A organização do ensino é distribuída, basicamente, em dois blocos: o das disciplinas acadêmicas, a maioria ministrada em sala de aula, que, com relativas perdas, podem ser mais facilmente ministradas a distância; e o das disciplinas profissionais, em sua maioria desenvolvidas de forma prática, com emprego de material militar (pistolas, fuzis, granadas, carros de combate e equipamentos de engenharia, entre outros), além de exercícios no terreno, que envolvem, necessariamente, atividades em grupo e tornam-se impossíveis de serem conduzidas a distância. Nesse tipo de atividade, pratica-se o “aprender fazendo”, que exige a existência do material e a presença do grupo.

Por sua vez, os valores atitudinais, ligados à disciplina, ao respeito à hierarquia, à postura militar e à camaradagem, entre outros, são assimilados e praticados na rotina diária, desde o despertar, com o toque de alvorada, a arrumação da cama e do alojamento, até o corte de cabelo, o cuidado com o uniforme, as formaturas, enfim, tudo que permeia o cotidiano do aluno no quartel. E tudo isso não pode ser feito a distância. Vale ressaltar a existência de um valor caro à carreira das armas, o “espírito de corpo”, definido no manual de Liderança Militar como “a alma coletiva dos integrantes de um grupo”. Esse valor só se desenvolve no convívio diário e em coletividade.

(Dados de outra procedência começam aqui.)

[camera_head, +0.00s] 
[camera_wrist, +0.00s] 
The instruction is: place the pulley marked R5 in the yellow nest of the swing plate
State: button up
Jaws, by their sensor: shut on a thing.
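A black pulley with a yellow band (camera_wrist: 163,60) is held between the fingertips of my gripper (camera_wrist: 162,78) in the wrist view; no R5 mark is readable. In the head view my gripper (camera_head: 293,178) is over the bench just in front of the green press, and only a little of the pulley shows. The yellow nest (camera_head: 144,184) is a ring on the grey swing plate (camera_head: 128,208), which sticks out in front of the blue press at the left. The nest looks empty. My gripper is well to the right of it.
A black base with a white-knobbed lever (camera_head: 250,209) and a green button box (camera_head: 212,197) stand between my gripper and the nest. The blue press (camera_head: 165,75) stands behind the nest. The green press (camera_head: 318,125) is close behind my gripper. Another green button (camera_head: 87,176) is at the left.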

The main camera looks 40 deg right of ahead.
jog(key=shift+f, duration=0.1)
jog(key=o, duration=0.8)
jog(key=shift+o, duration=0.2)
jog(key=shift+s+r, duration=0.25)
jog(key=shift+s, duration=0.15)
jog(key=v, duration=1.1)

E tudo começa desde os primeiros dias de bancos escolares. Para o oficial combatente do Exército Brasileiro, é na Escola Preparatória de Cadetes “onde tudo começa”. A letra da canção da EsPCEx traz essa mensagem de forma clara, como se observa no trecho a seguir: “Certos de que venceremos/ Luta mesmo desigual, / Ombro a ombro marcharemos/ Para conquistar nosso ideal.” Compartilhar “ombro a ombro” os desafios escolares constitui-se, em si, elemento de fundamental valor pedagógico na formação militar.

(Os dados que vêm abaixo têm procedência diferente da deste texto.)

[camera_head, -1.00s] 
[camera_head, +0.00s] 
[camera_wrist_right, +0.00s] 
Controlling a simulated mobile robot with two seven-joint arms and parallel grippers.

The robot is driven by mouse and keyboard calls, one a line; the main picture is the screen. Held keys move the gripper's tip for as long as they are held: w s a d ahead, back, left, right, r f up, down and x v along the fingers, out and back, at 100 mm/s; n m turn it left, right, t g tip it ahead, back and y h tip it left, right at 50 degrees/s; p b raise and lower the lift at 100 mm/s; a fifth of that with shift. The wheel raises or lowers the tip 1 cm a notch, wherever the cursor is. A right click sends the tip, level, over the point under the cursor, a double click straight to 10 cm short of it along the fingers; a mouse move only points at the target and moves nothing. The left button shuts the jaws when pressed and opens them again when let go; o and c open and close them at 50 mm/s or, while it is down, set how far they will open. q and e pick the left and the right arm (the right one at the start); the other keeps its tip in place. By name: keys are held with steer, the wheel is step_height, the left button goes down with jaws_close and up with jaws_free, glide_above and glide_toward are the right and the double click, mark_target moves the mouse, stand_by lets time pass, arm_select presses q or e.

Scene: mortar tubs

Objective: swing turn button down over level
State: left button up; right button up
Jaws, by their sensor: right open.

As escolas militares, com o regime de internato, proporcionam ao militar uma formação específica, baseada na vivência e nocompartilhamento de situações difíceis que exigem uma maior integração entre os indivíduos, o que reforça a ideia de grupo em que os interesses são partilhados e o valor do grupo sobrepõe-se ao do indivíduo. As atividades militares são baseadas no trabalho em grupo, e as instruções militares, desde o início, ensinam que a menor fração de emprego militar é o grupo, seja ele de combate, de engenharia etc. Na cultura militar, há ênfase na subordinação da vontade individual à vontade do grupo, o espírito de corpo, conforme já citado. Esse valor é basilar, o que reforça a necessidade do internato. O grupo é a característica central da sociologia militar, segundo Samuel Huntington (1996). Para ele, uma das principais características da profissão militar é a “corporatividade”, pois a atividade militar é exercida em grupo o tempo inteiro, uma vez que não existe combate isolado.

O desafio de alinhar o EaD às atividades presenciais na formação militar

No Exército, a Educação a Distância teve início em 1963, com o Curso de Preparação para a Escola de Aperfeiçoamento de Oficiais (EsAO). Mais recentemente, em 2015, foi criado o Centro de Educação a Distância do Exército (CEADEx), com a finalidade de aprimorar a coordenação e o suporte para a Educação a Distância desenvolvida nos estabelecimentos de ensino do Exército Brasileiro. No entanto, a EaD nunca foi aplicada nas escolas de formação.

Existem aspectos relacionados à instrução militar nas escolas de formação que sugerem a necessidade de atividades presenciais. Primeiramente, porque não basta o ensino teórico, pois as instruções exigem manuseios, manipulação e atividades práticas, como o treinamento físico, importantíssimo para a carreira militar, com atividades em grupo diariamente. Além dos aspectos de natureza metodológica relacionados ao ensino prático, existem aqueles de natureza sociológica, relacionados ao fato de a atividade militar só ter sentido em grupo. Não existe operação militar individual, o que pode haver são tarefas individuais, daí a importância do processo de socialização militar. A formação da cultura militar exige tempo de convivência em escolas militares em regime de internato, pois longos afastamentos das escolas prejudicam esse processo.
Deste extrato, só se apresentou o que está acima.